Survey finds 31% of respondents don’t feel their wellbeing is supported by their firm
Research has found that nearly two-thirds of legal professionals have experienced burnout as a result of their work.
The research, undertaken by recruitment agency Realm Recruit, further found that 21% often feel stressed at work, with the biggest sources being an unmanageable caseload (57%) and work/life balance (42%) as well as poor management (39%). Other contributing factors included unfair pay, a lack of flexibility and a difficult commute.
Modern working practices and the move to a hybrid workplace appeared to be on many lawyers’ agendas with 80% saying that flexibility would be important to them in their next role.
The annual survey of over 200 lawyers also noted a shift in law firms’ focus, with signs of some prioritising staff wellbeing. Mental health first aiders were available at 58% of respondents’ workplaces, more than 10% higher than the previous year. Likewise, 54% now offered free or subsidised access to a counsellor, up from 47.5% in 2021.
Despite this shift, nearly a third of respondents (31%) said they didn’t feel that their wellbeing was supported by their firm.
The report highlighted the importance of workload and suggested that not overburdening lawyers with unrealistic caseloads could be the most effective way to increase retention rates. Less critical improvements that would prove popular included paid wellbeing days (68%) and free or subsidised gym memberships (53%).
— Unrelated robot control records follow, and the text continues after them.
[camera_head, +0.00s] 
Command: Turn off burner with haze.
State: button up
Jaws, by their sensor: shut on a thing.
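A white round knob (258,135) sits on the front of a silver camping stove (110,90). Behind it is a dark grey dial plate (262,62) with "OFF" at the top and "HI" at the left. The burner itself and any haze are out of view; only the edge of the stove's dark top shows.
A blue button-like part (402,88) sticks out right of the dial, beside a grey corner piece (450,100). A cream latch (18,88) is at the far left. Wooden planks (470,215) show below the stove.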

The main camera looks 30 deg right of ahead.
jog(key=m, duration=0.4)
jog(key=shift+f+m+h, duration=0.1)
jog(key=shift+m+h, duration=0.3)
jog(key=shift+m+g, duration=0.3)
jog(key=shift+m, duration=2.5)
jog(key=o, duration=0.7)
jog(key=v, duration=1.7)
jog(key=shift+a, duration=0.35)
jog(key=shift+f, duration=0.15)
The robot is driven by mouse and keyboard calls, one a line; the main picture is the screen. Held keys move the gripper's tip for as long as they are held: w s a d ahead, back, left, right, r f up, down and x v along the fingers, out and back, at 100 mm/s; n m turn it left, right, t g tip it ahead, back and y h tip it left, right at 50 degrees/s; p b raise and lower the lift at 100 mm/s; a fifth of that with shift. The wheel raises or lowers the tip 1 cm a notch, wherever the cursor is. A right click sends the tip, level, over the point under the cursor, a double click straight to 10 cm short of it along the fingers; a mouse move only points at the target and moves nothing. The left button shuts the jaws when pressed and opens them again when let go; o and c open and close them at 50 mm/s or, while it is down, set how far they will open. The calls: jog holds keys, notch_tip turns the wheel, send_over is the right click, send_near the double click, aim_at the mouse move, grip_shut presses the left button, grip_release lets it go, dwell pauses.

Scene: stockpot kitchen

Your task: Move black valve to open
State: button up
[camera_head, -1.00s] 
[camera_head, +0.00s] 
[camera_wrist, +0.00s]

Realm Recruit’s managing director, Duane Cormell, noted that there is still some way to go, saying: “While wellbeing is certainly higher up on the agenda than ever before within the law, sadly, the results of our research indicate that there is still work to do in this area.”
Cormell also made the important point that law is a people-centric business and that in itself is an argument for keeping employees functional. “There’s undoubtedly a correlation between good mental health and employee satisfaction, engagement and productivity,” he said, “so it makes good business sense for law firms to look after the mental health of their staff.”
Last year Legal Cheek reported several City initiatives to improve lawyers’ wellbeing including Slaughter and May’s no-camera policy on night-time video calls and many firms’ attempts to introduce dogs into the workplace.